(Description of the task) Leave out the pictures and print only the lines from the one with "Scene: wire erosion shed" through the one with "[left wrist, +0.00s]", exactly as they are.

(Input material)
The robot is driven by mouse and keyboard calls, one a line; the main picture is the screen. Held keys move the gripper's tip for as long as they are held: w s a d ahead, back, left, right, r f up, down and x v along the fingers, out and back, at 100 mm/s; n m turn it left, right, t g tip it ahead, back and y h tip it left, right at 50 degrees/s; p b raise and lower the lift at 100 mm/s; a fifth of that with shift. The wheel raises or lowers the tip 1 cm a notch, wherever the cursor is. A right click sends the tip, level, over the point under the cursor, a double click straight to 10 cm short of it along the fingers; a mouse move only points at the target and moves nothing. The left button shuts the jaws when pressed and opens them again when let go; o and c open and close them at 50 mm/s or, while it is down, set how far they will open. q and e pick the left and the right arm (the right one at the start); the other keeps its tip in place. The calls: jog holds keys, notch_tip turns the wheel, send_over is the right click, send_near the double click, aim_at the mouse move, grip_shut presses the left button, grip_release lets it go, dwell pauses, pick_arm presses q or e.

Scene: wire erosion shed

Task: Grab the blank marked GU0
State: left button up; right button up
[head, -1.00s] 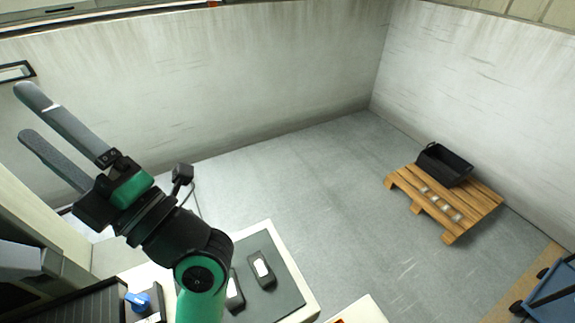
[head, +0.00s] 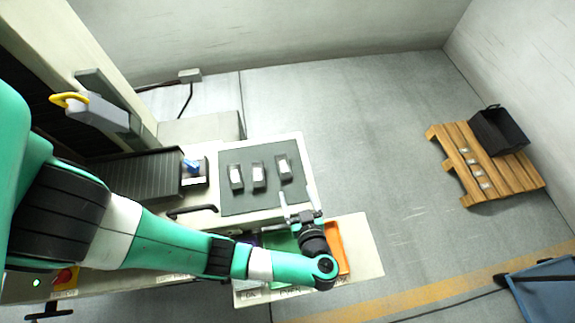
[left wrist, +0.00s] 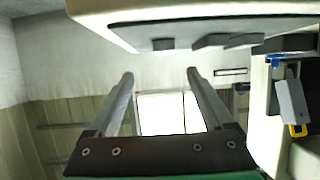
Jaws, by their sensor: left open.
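Three dark blanks with white labels lie on a dark grey mat (head: 228,204): a left one (head: 236,181), a middle one (head: 259,181) and a right one (head: 284,171). The label writing is too small to read, so I cannot tell which is GU0. My left gripper (head: 298,201) is open, near the mat's front right corner, on the near side of the right blank. In the left wrist view its two fingers (left wrist: 160,74) stand apart with nothing between them. The mat and low dark blocks show at that view's top. My right gripper is not in view.
Green (head: 283,243) and orange (head: 336,246) trays lie under and beside my left wrist. A black slatted unit (head: 135,178) with a blue part (head: 191,166) stands left of the mat. A pallet (head: 462,160) with a black crate (head: 498,131) is at the right. Floor between is clear.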

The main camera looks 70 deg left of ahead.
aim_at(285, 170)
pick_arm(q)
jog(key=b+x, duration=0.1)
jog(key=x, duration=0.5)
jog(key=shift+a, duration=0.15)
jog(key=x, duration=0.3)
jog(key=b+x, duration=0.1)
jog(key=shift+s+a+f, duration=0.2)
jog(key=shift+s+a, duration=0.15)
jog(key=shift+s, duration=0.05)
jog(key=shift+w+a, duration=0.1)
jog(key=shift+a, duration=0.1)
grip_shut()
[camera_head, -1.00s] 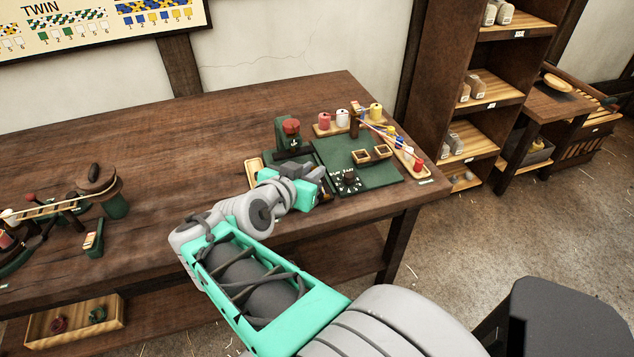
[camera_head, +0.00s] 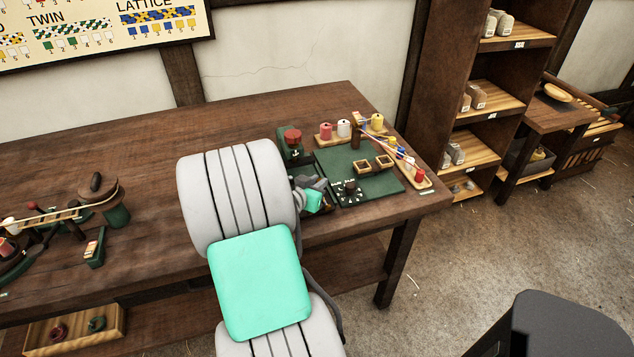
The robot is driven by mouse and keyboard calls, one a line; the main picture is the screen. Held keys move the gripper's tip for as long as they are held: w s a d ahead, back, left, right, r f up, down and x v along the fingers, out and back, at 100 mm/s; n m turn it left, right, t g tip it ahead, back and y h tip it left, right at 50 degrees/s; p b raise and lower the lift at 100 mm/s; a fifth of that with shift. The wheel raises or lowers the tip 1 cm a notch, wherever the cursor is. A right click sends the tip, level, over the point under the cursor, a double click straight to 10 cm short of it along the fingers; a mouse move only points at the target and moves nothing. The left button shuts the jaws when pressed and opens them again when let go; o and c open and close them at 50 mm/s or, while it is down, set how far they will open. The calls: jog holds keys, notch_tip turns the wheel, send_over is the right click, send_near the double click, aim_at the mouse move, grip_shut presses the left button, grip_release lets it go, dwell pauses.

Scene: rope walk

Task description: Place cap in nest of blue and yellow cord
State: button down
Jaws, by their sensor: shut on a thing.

(Task answer)
Scene: wire erosion shed

Task: Grab the blank marked GU0
State: left button up; right button up
[head, -1.00s] 
[head, +0.00s] 
[left wrist, +0.00s] 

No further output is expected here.